[Stored data entries]
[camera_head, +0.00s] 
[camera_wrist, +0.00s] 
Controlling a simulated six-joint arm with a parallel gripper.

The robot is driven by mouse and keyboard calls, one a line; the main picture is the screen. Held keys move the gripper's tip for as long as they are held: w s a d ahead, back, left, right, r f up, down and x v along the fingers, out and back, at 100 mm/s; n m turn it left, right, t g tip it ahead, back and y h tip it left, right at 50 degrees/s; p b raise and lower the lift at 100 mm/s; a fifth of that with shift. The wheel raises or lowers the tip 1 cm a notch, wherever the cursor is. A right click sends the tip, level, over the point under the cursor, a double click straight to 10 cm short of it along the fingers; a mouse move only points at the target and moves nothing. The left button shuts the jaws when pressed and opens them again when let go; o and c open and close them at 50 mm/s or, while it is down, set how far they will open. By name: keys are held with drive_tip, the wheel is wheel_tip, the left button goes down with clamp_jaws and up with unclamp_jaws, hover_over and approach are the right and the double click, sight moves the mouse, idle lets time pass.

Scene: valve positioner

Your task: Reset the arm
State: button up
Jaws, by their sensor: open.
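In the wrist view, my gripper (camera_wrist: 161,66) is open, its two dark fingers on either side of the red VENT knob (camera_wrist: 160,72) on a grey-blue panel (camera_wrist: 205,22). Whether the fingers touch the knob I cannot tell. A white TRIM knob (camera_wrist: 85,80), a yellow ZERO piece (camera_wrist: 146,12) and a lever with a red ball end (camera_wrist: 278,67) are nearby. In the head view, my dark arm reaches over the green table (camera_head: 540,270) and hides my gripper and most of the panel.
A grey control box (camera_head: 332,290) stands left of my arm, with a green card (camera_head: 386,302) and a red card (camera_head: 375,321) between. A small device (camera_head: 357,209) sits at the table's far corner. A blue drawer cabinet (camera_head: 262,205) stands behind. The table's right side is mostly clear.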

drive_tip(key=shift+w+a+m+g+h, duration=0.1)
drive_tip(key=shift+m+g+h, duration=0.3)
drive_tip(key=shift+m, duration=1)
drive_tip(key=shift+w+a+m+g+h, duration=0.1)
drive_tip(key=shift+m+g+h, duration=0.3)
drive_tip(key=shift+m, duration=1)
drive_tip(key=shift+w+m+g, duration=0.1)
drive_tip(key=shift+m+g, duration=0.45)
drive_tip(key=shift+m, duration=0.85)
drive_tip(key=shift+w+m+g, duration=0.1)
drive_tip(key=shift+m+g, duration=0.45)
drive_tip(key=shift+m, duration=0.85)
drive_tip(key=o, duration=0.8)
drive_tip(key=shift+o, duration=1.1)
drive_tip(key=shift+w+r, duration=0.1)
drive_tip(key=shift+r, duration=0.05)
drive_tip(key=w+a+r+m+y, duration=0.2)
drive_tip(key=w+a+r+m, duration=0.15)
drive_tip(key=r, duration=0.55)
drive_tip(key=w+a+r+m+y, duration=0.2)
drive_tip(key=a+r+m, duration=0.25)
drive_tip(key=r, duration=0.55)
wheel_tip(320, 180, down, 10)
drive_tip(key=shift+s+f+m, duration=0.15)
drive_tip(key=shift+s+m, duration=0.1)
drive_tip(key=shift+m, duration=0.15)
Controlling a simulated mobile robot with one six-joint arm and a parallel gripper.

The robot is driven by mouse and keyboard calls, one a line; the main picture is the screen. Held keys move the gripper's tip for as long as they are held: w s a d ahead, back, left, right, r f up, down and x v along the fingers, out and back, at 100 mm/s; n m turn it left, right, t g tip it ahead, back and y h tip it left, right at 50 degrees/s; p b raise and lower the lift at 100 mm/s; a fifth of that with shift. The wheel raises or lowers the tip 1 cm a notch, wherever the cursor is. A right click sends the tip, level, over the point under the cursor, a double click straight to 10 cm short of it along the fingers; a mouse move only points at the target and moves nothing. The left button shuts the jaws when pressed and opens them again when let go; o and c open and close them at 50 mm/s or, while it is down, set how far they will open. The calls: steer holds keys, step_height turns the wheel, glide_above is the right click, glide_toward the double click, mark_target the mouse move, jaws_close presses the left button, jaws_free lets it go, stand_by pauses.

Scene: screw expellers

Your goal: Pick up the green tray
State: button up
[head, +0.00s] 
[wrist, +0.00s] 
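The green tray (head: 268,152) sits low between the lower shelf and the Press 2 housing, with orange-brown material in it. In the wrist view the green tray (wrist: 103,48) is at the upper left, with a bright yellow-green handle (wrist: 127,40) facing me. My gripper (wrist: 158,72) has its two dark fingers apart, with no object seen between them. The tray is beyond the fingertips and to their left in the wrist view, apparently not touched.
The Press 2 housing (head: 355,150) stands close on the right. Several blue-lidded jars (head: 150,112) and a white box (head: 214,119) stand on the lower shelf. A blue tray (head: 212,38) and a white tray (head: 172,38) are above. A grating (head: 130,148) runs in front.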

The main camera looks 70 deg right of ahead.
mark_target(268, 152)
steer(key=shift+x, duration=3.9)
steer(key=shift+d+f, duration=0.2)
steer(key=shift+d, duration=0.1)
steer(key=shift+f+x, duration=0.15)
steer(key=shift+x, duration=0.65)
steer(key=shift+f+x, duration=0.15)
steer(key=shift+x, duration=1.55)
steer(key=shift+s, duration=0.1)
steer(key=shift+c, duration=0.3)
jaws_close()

> Exercise instructions: Write out every line exactly as it stands.

> Result of the task:
[camera_head, +0.00s] 
[camera_wrist, +0.00s] 
Controlling a simulated six-joint arm with a parallel gripper.

The robot is driven by mouse and keyboard calls, one a line; the main picture is the screen. Held keys move the gripper's tip for as long as they are held: w s a d ahead, back, left, right, r f up, down and x v along the fingers, out and back, at 100 mm/s; n m turn it left, right, t g tip it ahead, back and y h tip it left, right at 50 degrees/s; p b raise and lower the lift at 100 mm/s; a fifth of that with shift. The wheel raises or lowers the tip 1 cm a notch, wherever the cursor is. A right click sends the tip, level, over the point under the cursor, a double click straight to 10 cm short of it along the fingers; a mouse move only points at the target and moves nothing. The left button shuts the jaws when pressed and opens them again when let go; o and c open and close them at 50 mm/s or, while it is down, set how far they will open. By name: keys are held with drive_tip, the wheel is wheel_tip, the left button goes down with clamp_jaws and up with unclamp_jaws, hover_over and approach are the right and the double click, sight moves the mouse, idle lets time pass.

Scene: valve positioner

Your task: Reset the arm
State: button up
Jaws, by their sensor: open.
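In the wrist view, my gripper (camera_wrist: 161,66) is open, its two dark fingers on either side of the red VENT knob (camera_wrist: 160,72) on a grey-blue panel (camera_wrist: 205,22). Whether the fingers touch the knob I cannot tell. A white TRIM knob (camera_wrist: 85,80), a yellow ZERO piece (camera_wrist: 146,12) and a lever with a red ball end (camera_wrist: 278,67) are nearby. In the head view, my dark arm reaches over the green table (camera_head: 540,270) and hides my gripper and most of the panel.
A grey control box (camera_head: 332,290) stands left of my arm, with a green card (camera_head: 386,302) and a red card (camera_head: 375,321) between. A small device (camera_head: 357,209) sits at the table's far corner. A blue drawer cabinet (camera_head: 262,205) stands behind. The table's right side is mostly clear.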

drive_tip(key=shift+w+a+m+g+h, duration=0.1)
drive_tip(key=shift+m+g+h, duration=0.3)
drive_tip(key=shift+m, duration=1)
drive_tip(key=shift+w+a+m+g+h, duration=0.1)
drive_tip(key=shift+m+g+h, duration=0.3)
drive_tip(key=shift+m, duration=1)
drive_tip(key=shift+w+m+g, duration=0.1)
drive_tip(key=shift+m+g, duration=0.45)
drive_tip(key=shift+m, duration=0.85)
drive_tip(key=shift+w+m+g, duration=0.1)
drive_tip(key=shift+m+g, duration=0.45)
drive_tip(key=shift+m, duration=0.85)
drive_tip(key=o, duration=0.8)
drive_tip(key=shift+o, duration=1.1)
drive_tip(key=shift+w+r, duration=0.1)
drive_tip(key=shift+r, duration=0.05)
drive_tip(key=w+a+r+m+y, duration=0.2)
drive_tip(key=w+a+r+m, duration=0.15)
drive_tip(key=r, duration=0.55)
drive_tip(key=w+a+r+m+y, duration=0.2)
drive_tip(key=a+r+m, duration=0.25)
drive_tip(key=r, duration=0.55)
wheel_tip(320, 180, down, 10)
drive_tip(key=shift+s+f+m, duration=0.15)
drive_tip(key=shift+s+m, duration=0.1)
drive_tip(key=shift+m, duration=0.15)
Controlling a simulated mobile robot with one six-joint arm and a parallel gripper.

The robot is driven by mouse and keyboard calls, one a line; the main picture is the screen. Held keys move the gripper's tip for as long as they are held: w s a d ahead, back, left, right, r f up, down and x v along the fingers, out and back, at 100 mm/s; n m turn it left, right, t g tip it ahead, back and y h tip it left, right at 50 degrees/s; p b raise and lower the lift at 100 mm/s; a fifth of that with shift. The wheel raises or lowers the tip 1 cm a notch, wherever the cursor is. A right click sends the tip, level, over the point under the cursor, a double click straight to 10 cm short of it along the fingers; a mouse move only points at the target and moves nothing. The left button shuts the jaws when pressed and opens them again when let go; o and c open and close them at 50 mm/s or, while it is down, set how far they will open. The calls: steer holds keys, step_height turns the wheel, glide_above is the right click, glide_toward the double click, mark_target the mouse move, jaws_close presses the left button, jaws_free lets it go, stand_by pauses.

Scene: screw expellers

Your goal: Pick up the green tray
State: button up
[head, +0.00s] 
[wrist, +0.00s] 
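The green tray (head: 268,152) sits low between the lower shelf and the Press 2 housing, with orange-brown material in it. In the wrist view the green tray (wrist: 103,48) is at the upper left, with a bright yellow-green handle (wrist: 127,40) facing me. My gripper (wrist: 158,72) has its two dark fingers apart, with no object seen between them. The tray is beyond the fingertips and to their left in the wrist view, apparently not touched.
The Press 2 housing (head: 355,150) stands close on the right. Several blue-lidded jars (head: 150,112) and a white box (head: 214,119) stand on the lower shelf. A blue tray (head: 212,38) and a white tray (head: 172,38) are above. A grating (head: 130,148) runs in front.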

The main camera looks 70 deg right of ahead.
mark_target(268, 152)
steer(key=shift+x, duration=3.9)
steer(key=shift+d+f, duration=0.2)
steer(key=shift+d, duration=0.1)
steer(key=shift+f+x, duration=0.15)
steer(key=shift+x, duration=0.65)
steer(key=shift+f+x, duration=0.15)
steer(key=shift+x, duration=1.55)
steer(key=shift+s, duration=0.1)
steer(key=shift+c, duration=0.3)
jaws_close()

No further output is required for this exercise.